The concept of resilience, I explained to Jake, is perhaps the missing jigsaw in explaining the rebirth of Rwanda. You see, I went on, in recent history, Rwandans have experienced all sorts of challenges, but there has been no challenge greater than the ethnic divisions later followed by the 1994 Genocide against the Tutsi.
I continued to explain to Jake that although I have not been directly exposed to other nation’s challenges as I have been with regards to Rwanda, it is my understanding that after facing adverse challenges, Rwandans have learned to cultivate a unique culture of resilience – the attainment of positive adaptation in the face of significant adversity.
I explained that in Rwanda, people have gradually learned to focus more on finding solutions to problems rather than dwell on problems themselves. For instance, I explained, when it came to reconciliation efforts, apart from the South African case, there was no reference point.
Rwandans had to adapt quickly to preserve any chance of avoiding going back to conflict. Second, I explained the framework of Gacaca - a traditional justice model that was revived to solve genocide-related cases that would have otherwise taken decades to solve.

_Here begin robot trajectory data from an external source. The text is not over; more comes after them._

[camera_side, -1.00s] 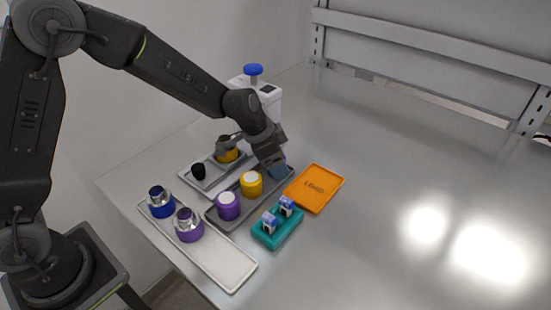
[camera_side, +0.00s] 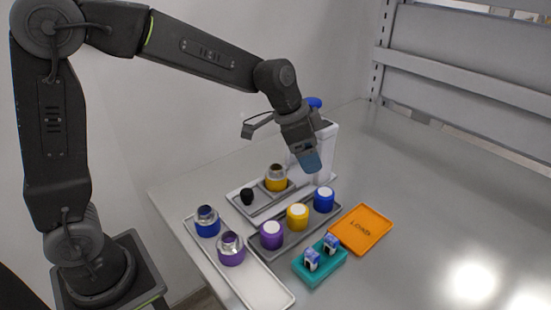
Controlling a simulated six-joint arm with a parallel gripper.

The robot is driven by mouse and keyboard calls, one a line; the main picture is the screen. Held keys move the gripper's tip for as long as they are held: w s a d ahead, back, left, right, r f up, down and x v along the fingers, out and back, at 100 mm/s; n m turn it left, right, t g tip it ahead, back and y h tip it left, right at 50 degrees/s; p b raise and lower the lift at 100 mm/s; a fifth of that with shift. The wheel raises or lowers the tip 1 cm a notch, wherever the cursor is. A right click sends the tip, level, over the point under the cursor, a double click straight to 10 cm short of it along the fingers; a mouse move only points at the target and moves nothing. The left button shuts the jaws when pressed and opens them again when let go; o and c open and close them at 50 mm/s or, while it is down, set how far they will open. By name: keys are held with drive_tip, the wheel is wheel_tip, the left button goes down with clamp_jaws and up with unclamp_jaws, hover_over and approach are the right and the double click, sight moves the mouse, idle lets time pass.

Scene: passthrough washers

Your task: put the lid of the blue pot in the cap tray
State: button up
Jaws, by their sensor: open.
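A blue lid with a white top (camera_side: 324,199) stands upright at the far right end of the dark grey tray (camera_side: 287,240), apparently the cap tray. Yellow (camera_side: 297,216) and purple (camera_side: 271,235) lids stand beside it in a row. The blue pot (camera_side: 207,222), with an uncovered metallic neck, stands at the back left of the long white tray. My gripper (camera_side: 311,166) is open, pointing down above and slightly left of the blue lid, clear of it. Its bluish fingertips look empty.
A purple pot (camera_side: 231,250) stands in the white tray (camera_side: 262,287). A yellow pot (camera_side: 276,179) and a small black piece (camera_side: 247,196) sit on a light grey tray behind. A white device (camera_side: 326,150) stands behind my gripper. A teal rack (camera_side: 320,265) and orange LOAD tray (camera_side: 361,229) are in front and right.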

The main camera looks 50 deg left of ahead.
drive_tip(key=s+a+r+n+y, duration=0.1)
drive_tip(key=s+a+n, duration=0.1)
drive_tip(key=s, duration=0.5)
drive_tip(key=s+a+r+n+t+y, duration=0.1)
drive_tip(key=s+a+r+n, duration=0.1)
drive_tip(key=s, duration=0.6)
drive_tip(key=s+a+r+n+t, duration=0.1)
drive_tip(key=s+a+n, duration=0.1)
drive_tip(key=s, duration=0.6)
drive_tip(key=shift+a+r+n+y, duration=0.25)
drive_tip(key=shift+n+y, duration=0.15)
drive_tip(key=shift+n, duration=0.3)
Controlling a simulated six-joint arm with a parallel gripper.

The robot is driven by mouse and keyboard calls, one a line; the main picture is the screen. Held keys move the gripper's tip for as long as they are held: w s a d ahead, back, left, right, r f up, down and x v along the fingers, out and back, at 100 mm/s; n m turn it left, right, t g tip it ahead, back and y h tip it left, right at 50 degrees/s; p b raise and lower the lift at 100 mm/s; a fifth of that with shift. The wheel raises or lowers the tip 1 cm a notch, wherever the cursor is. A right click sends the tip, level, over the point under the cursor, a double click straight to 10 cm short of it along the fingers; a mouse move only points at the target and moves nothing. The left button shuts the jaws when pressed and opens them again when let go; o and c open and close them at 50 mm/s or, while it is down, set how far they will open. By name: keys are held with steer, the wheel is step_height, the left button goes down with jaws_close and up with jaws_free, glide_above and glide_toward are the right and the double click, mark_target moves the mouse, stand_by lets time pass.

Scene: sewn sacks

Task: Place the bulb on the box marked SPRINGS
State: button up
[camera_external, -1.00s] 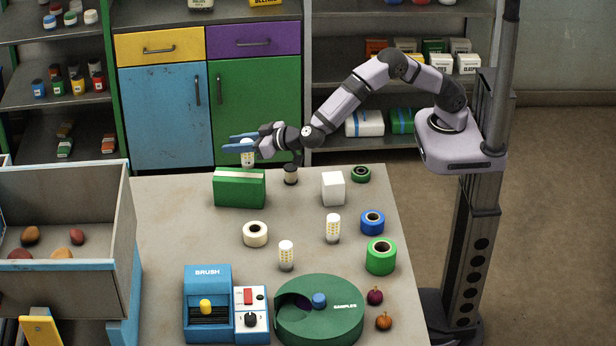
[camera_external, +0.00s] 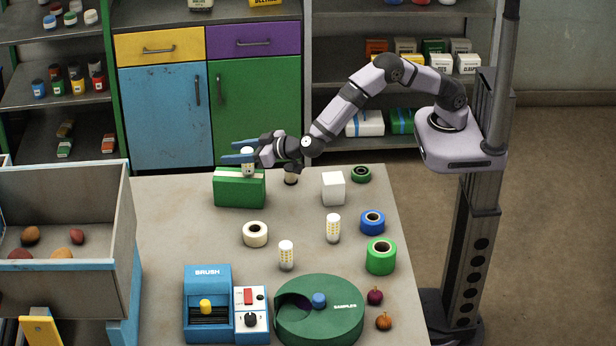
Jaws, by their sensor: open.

Then, I pointed to other initiatives such as Community-Based Healthcare, Free Basic Education, Women empowerment, Gir’inka, Agaciro Fund, Ndi Umunyarwanda, Citizen Outreach, anti-corruption efforts, meritocracy, ICT penetration, and many more. All these, I insisted, would not have been possible without the spirit of resilience -understanding that for solutions to be found and implemented, ownership has to be deeply-rooted and understood by everyone.
And so, as we concluded our chat, Jake had one last thing to ask: “do you think that the spirit of resilience among Rwandans will also solve water and power shortages currently besieging Rwanda?” No, I replied, water and power shortages in Rwanda will not be solved by anything but practical solutions.
However, I insisted that any practical solutions of any kind will be founded on the pillar of resilience – all Rwandans coming together with various means for the greater good of their nation.